◆ **WHAT IS ASKED**
Gather up all lines that carry the word "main".

◆ **DATA LINES**
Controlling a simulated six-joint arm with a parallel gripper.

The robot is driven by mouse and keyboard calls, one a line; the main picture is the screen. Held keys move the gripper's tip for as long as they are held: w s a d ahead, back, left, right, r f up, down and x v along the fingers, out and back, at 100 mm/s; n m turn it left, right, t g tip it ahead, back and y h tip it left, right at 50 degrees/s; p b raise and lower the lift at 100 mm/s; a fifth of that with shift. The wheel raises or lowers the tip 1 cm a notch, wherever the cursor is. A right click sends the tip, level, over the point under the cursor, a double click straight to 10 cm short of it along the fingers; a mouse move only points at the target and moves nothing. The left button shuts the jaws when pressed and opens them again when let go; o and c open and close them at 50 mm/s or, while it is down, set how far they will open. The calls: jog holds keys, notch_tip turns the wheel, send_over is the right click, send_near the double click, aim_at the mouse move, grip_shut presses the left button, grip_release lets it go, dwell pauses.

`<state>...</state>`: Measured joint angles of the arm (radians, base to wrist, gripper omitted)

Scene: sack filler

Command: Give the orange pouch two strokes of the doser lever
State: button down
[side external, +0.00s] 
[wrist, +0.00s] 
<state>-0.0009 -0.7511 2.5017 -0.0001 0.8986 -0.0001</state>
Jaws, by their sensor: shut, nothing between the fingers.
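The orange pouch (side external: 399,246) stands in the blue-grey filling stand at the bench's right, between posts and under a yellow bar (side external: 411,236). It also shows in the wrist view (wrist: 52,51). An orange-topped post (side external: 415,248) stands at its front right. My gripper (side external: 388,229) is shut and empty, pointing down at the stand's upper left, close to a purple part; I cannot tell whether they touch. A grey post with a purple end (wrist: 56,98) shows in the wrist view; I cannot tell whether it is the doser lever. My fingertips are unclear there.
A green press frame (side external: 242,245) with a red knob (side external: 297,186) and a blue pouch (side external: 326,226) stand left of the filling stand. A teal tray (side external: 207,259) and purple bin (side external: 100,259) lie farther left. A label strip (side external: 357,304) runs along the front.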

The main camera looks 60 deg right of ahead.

◆ **FINISHED ANSWER**
The robot is driven by mouse and keyboard calls, one a line; the main picture is the screen. Held keys move the gripper's tip for as long as they are held: w s a d ahead, back, left, right, r f up, down and x v along the fingers, out and back, at 100 mm/s; n m turn it left, right, t g tip it ahead, back and y h tip it left, right at 50 degrees/s; p b raise and lower the lift at 100 mm/s; a fifth of that with shift. The wheel raises or lowers the tip 1 cm a notch, wherever the cursor is. A right click sends the tip, level, over the point under the cursor, a double click straight to 10 cm short of it along the fingers; a mouse move only points at the target and moves nothing. The left button shuts the jaws when pressed and opens them again when let go; o and c open and close them at 50 mm/s or, while it is down, set how far they will open. The calls: jog holds keys, notch_tip turns the wheel, send_over is the right click, send_near the double click, aim_at the mouse move, grip_shut presses the left button, grip_release lets it go, dwell pauses.
The main camera looks 60 deg right of ahead.

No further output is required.